### Aim of the exercise
Nothing but the lines from the top of the data to the line holding "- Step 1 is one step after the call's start" should be printed, word for word and both ends included; leave the pictures out.

### Robot episode records
= = = = = = =

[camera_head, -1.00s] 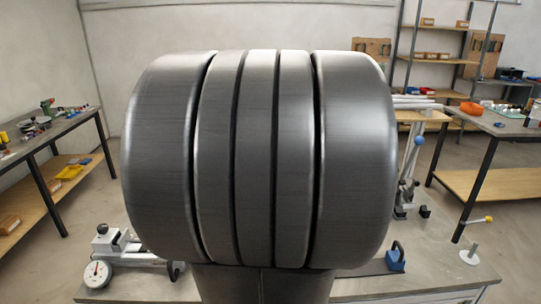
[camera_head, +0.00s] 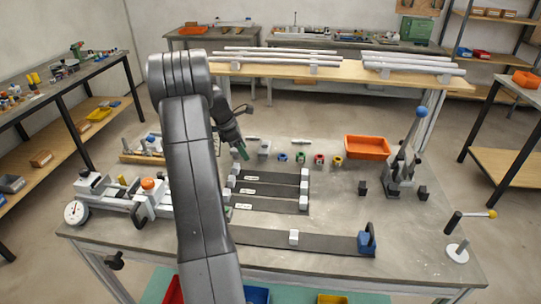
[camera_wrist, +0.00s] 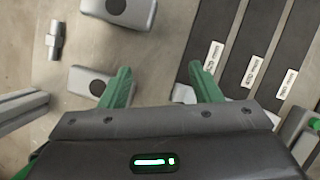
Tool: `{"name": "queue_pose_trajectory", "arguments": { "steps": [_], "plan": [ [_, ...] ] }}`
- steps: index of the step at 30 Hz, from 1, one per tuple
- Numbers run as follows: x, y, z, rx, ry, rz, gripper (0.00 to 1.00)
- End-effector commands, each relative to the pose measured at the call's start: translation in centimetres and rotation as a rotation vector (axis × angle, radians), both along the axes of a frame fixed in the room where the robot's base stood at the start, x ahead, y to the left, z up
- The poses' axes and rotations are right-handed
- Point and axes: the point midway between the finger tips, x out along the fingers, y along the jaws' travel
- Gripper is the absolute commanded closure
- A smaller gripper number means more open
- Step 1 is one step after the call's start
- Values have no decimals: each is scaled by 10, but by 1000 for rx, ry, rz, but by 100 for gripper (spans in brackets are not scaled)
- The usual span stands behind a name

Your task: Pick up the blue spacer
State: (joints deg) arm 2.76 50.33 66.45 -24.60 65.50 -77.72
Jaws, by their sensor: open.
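The blue spacer (camera_head: 283,157) is a small blue ring-like piece on the bench in the head view. It stands at the left end of a short row with green (camera_head: 300,158), red (camera_head: 319,160) and yellow (camera_head: 337,161) pieces. My gripper (camera_head: 243,152) is left of the blue spacer, apart from it and above the bench. In the wrist view my gripper (camera_wrist: 163,85) has its two green fingers spread with nothing between them. The blue spacer is not in the wrist view.
Light blocks with dark round tops, one near the left finger (camera_wrist: 97,86), lie below my gripper. Dark labelled strips (camera_head: 270,190) lie in front of the row. An orange bin (camera_head: 367,147) and a clamp with a blue-knobbed lever (camera_head: 421,112) stand to the right.

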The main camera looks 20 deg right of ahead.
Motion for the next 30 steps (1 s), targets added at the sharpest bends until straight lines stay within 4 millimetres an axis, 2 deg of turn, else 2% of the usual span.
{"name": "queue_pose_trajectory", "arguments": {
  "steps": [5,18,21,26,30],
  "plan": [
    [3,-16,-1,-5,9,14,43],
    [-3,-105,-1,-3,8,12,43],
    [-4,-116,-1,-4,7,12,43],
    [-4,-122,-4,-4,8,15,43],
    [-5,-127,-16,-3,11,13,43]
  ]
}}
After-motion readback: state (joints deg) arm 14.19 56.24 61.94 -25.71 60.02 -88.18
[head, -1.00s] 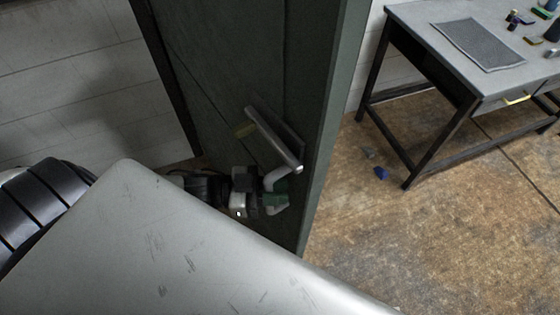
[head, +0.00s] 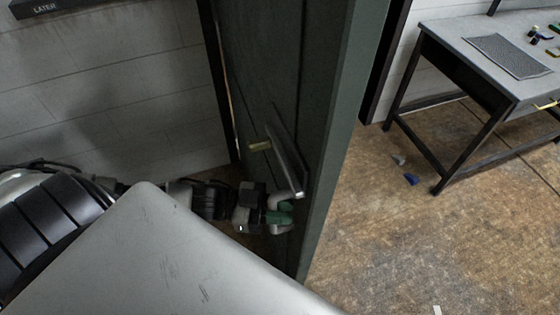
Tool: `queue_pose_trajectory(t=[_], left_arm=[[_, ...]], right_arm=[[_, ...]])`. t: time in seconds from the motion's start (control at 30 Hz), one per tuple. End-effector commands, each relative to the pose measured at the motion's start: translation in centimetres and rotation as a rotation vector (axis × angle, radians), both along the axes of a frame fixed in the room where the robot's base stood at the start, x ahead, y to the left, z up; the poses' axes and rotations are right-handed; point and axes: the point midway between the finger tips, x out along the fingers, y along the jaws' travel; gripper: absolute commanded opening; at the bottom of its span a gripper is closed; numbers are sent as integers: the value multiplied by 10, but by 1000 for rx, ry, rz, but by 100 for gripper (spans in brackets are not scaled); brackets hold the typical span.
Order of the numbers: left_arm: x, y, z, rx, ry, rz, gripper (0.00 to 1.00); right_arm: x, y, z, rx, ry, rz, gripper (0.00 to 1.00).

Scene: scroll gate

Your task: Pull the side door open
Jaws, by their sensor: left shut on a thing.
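The side door (head: 341,150) is a tall dark green panel in the middle of the head view. It stands ajar, seen nearly edge-on, with the floor of the room showing past its right edge. A silver handle (head: 290,168) sits on its left face near that edge. My left gripper (head: 281,214) reaches in from the left and is shut on the handle's lower end, close against the door face. The fingertips are small and partly hidden by the handle. My right gripper is not in view.
A grey table (head: 455,50) with dark legs stands at the right, with a dark mat (head: 508,54) and small items on it. A small blue piece (head: 411,179) lies on the brown floor. A white plank wall (head: 110,90) stands at the left.

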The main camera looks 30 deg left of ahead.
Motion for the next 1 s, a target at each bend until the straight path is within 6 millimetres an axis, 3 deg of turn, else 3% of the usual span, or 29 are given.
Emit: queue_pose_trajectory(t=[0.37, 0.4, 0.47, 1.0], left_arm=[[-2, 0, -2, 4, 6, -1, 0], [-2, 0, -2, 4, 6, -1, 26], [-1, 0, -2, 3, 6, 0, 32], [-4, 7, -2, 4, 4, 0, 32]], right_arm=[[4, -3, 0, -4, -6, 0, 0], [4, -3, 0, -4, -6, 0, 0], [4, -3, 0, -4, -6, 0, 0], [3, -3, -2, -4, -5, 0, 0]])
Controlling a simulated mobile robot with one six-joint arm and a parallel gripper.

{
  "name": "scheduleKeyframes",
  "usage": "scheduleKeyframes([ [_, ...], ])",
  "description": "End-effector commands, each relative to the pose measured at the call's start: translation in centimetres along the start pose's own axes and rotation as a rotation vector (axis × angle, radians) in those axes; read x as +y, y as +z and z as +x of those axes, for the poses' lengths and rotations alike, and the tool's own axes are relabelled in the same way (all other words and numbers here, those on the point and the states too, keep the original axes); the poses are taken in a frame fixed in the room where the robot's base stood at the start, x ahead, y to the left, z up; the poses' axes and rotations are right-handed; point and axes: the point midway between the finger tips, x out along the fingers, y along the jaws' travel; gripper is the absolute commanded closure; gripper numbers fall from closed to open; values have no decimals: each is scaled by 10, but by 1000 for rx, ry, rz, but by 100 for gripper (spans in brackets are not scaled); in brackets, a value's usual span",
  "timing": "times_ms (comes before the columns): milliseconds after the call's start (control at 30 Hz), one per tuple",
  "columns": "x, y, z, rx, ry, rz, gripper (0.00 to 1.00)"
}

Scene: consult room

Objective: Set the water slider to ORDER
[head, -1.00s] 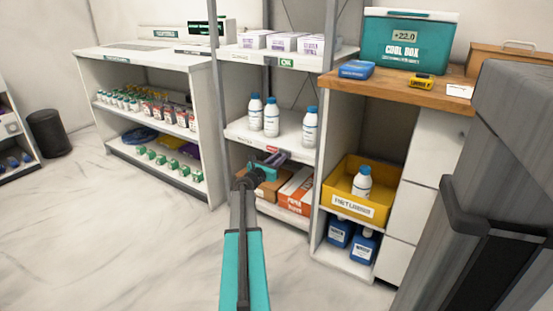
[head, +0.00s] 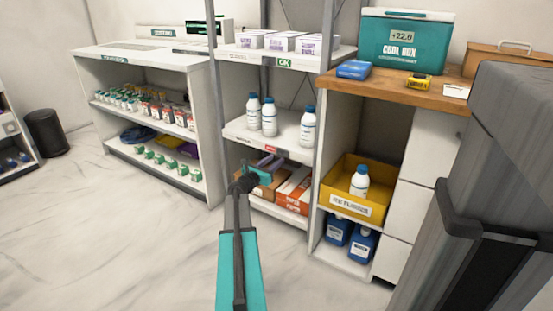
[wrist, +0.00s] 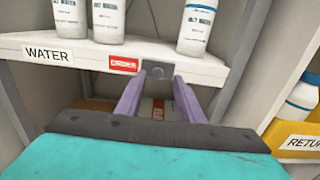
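The WATER label (wrist: 47,53) is on the front edge of the middle shelf, below the white bottles. To its right is a red tag (wrist: 123,65) with blurred lettering, also visible in the head view (head: 271,150). A dark grey slider knob (wrist: 160,72) sits directly right of the red tag. My gripper (wrist: 157,85) has its two purple fingers apart, with nothing held between them. Its tips are just below and in front of the knob; whether they touch it I cannot tell. In the head view my gripper (head: 268,165) is in front of the lower compartment.
White bottles (head: 269,116) stand on the shelf above. An orange-red box (head: 295,187) lies below. A yellow returns bin (head: 347,203) with one bottle is at the right. A green OK tag (head: 285,63) is on the upper shelf edge.

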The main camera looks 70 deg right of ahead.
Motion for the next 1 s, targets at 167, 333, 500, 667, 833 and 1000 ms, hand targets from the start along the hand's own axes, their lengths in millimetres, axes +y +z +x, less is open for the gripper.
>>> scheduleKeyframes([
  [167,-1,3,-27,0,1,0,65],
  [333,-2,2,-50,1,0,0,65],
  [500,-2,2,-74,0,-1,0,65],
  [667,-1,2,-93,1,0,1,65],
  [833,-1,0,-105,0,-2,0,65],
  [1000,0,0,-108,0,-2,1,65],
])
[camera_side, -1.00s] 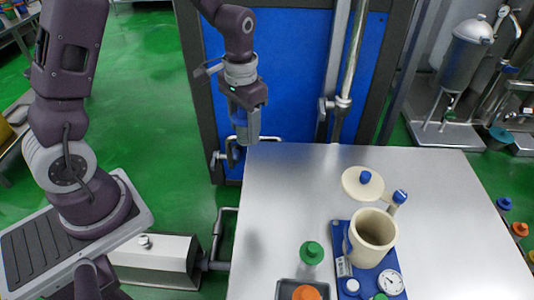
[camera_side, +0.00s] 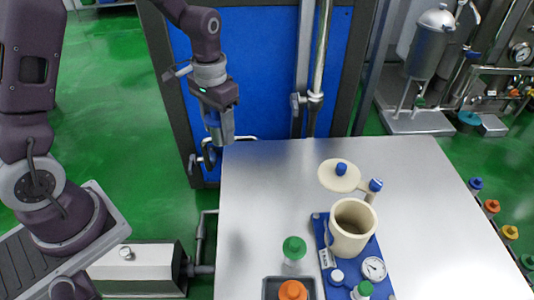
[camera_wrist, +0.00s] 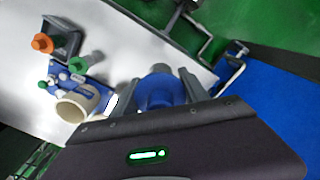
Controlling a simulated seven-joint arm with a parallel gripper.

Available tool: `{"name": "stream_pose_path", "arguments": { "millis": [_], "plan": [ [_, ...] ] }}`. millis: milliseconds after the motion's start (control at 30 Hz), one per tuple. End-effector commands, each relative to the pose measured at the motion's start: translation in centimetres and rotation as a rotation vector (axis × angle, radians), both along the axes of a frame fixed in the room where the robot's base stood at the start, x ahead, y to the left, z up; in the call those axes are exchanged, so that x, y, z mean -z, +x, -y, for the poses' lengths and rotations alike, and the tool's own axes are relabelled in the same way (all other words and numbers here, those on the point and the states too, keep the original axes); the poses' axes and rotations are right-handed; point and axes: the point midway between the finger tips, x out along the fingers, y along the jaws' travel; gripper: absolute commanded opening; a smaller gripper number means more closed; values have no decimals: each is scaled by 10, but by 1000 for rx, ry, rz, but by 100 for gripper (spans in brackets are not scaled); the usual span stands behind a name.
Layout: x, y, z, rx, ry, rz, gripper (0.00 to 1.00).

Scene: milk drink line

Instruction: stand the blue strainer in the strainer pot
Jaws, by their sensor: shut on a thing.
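The blue strainer (camera_wrist: 158,92) is between the two fingers of my gripper (camera_wrist: 162,86) in the wrist view, with a grey end showing beyond its blue part. My gripper (camera_side: 219,128) is shut on it. In the side view it hangs above the table's far left corner, and the strainer is hard to make out against the blue panel. An open cream pot (camera_side: 352,240) with a handle stands upright on a blue tray (camera_side: 323,262), well to the right and nearer the camera. It also shows in the wrist view (camera_wrist: 72,108). I see no label naming the strainer pot.
A grey square holder (camera_side: 266,284) with an orange-topped piece (camera_side: 293,290) and a green-topped piece (camera_side: 294,247) stand left of the tray. A cream lid (camera_side: 330,180) and a blue-topped piece (camera_side: 375,187) are behind the pot.

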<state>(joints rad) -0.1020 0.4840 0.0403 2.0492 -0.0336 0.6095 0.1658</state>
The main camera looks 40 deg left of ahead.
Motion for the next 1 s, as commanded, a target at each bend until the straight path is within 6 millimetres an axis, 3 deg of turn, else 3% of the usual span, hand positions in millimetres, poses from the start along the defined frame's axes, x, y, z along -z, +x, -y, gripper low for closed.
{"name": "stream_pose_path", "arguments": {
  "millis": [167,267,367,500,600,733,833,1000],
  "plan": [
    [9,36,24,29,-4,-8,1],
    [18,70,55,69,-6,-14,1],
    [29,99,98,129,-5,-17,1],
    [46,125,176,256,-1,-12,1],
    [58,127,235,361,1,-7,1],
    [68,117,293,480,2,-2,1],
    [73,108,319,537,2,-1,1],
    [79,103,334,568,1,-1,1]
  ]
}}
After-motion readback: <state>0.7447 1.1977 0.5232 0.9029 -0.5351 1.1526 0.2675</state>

= = = = = = =

### Exercise answer
[camera_head, -1.00s] 
[camera_head, +0.00s] 
[camera_wrist, +0.00s] 
Tool: `{"name": "queue_pose_trajectory", "arguments": { "steps": [_], "plan": [ [_, ...] ] }}`
- steps: index of the step at 30 Hz, from 1, one per tuple
- Numbers run as follows: x, y, z, rx, ry, rz, gripper (0.00 to 1.00)
- End-effector commands, each relative to the pose measured at the call's start: translation in centimetres and rotation as a rotation vector (axis × angle, radians), both along the axes of a frame fixed in the room where the robot's base stood at the start, x ahead, y to the left, z up
- The poses' axes and rotations are right-handed
- Point and axes: the point midway between the finger tips, x out along the fingers, y along the jaws' travel
- Gripper is the absolute commanded closure
- A smaller gripper number means more open
- Step 1 is one step after the call's start

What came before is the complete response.